* Problem to work on:
Please output the data below exactly as given, starting at its first line and stopping after the line that contains "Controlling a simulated".

>> Begin

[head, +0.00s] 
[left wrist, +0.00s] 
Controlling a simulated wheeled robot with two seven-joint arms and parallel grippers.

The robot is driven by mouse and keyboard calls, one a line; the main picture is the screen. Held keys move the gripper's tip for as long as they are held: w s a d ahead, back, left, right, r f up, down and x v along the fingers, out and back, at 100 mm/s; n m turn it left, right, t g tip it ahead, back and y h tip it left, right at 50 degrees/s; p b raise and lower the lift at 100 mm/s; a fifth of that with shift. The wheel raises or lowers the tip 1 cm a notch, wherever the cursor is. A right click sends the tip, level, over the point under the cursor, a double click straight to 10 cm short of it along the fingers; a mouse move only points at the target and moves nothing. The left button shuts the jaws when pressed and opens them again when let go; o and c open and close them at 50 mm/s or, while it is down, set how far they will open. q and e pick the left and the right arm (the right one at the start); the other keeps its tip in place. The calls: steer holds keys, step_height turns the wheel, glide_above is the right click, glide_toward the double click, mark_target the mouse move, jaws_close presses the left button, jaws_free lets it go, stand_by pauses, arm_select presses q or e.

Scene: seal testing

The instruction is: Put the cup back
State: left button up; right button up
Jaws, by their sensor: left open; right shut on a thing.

>> End

* Written response:
[head, +0.00s] 
[left wrist, +0.00s] 
Controlling a simulated wheeled robot with two seven-joint arms and parallel grippers.

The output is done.